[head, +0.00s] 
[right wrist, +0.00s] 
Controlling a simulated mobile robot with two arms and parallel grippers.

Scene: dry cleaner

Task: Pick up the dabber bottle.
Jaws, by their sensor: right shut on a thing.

= = =

Task brief: Take the lines from the one containing "Scene: dry cleaner" to the last line of the material above and write them out exactly.

Finished answer:
Scene: dry cleaner

Task: Pick up the dabber bottle.
Jaws, by their sensor: right shut on a thing.

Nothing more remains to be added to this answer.